## Objective
Restate the material word for word and leave out anything that is a picture.

## Collected material
↓↓↓

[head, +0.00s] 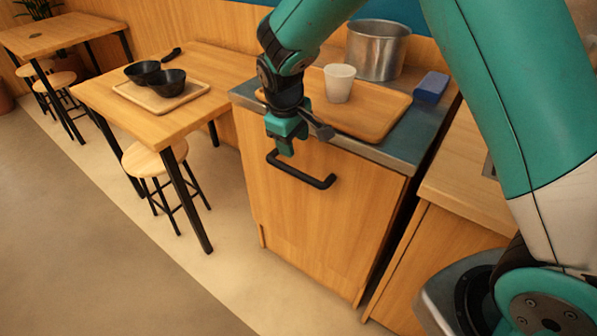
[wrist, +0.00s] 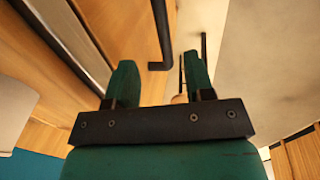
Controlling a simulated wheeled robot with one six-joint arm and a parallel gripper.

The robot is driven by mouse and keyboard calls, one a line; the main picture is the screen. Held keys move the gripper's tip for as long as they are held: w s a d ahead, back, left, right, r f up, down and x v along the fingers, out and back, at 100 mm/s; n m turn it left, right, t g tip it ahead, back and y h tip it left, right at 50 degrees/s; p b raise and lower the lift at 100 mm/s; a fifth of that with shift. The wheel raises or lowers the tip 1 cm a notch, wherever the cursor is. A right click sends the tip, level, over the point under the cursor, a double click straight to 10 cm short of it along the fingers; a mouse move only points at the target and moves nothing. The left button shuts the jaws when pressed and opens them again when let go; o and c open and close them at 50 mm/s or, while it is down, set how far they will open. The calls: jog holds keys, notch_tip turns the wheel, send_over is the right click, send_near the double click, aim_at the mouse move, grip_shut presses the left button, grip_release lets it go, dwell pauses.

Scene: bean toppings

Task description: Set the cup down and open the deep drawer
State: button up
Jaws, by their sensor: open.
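The white cup (head: 339,83) stands upright on a wooden tray (head: 385,112) on the counter. The deep drawer (head: 315,225) has a tall wooden front below the counter and looks shut. Its black bar handle (head: 318,181) runs across the upper front. My gripper (head: 286,148) is in front of the drawer, near the left end of the handle, and is empty. In the wrist view my gripper (wrist: 160,75) has its two green fingers apart. The handle (wrist: 161,35) shows ahead, in line with the gap between them. I cannot tell whether they touch it.
A metal pot (head: 377,50) and a blue block (head: 431,87) stand on the counter. To the left, a table (head: 196,61) holds a tray with two black bowls and has a stool (head: 150,162) beneath it. The floor before the drawer is clear.

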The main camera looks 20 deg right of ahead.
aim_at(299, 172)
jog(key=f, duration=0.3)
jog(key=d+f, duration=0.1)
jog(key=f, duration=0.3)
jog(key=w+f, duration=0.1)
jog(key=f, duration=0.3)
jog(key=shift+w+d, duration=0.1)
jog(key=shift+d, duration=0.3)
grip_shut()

↑↑↑

## Exercise result
[head, +0.00s] 
[wrist, +0.00s] 
Controlling a simulated wheeled robot with one six-joint arm and a parallel gripper.

The robot is driven by mouse and keyboard calls, one a line; the main picture is the screen. Held keys move the gripper's tip for as long as they are held: w s a d ahead, back, left, right, r f up, down and x v along the fingers, out and back, at 100 mm/s; n m turn it left, right, t g tip it ahead, back and y h tip it left, right at 50 degrees/s; p b raise and lower the lift at 100 mm/s; a fifth of that with shift. The wheel raises or lowers the tip 1 cm a notch, wherever the cursor is. A right click sends the tip, level, over the point under the cursor, a double click straight to 10 cm short of it along the fingers; a mouse move only points at the target and moves nothing. The left button shuts the jaws when pressed and opens them again when let go; o and c open and close them at 50 mm/s or, while it is down, set how far they will open. The calls: jog holds keys, notch_tip turns the wheel, send_over is the right click, send_near the double click, aim_at the mouse move, grip_shut presses the left button, grip_release lets it go, dwell pauses.

Scene: bean toppings

Task description: Set the cup down and open the deep drawer
State: button up
Jaws, by their sensor: open.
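The white cup (head: 339,83) stands upright on a wooden tray (head: 385,112) on the counter. The deep drawer (head: 315,225) has a tall wooden front below the counter and looks shut. Its black bar handle (head: 318,181) runs across the upper front. My gripper (head: 286,148) is in front of the drawer, near the left end of the handle, and is empty. In the wrist view my gripper (wrist: 160,75) has its two green fingers apart. The handle (wrist: 161,35) shows ahead, in line with the gap between them. I cannot tell whether they touch it.
A metal pot (head: 377,50) and a blue block (head: 431,87) stand on the counter. To the left, a table (head: 196,61) holds a tray with two black bowls and has a stool (head: 150,162) beneath it. The floor before the drawer is clear.

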The main camera looks 20 deg right of ahead.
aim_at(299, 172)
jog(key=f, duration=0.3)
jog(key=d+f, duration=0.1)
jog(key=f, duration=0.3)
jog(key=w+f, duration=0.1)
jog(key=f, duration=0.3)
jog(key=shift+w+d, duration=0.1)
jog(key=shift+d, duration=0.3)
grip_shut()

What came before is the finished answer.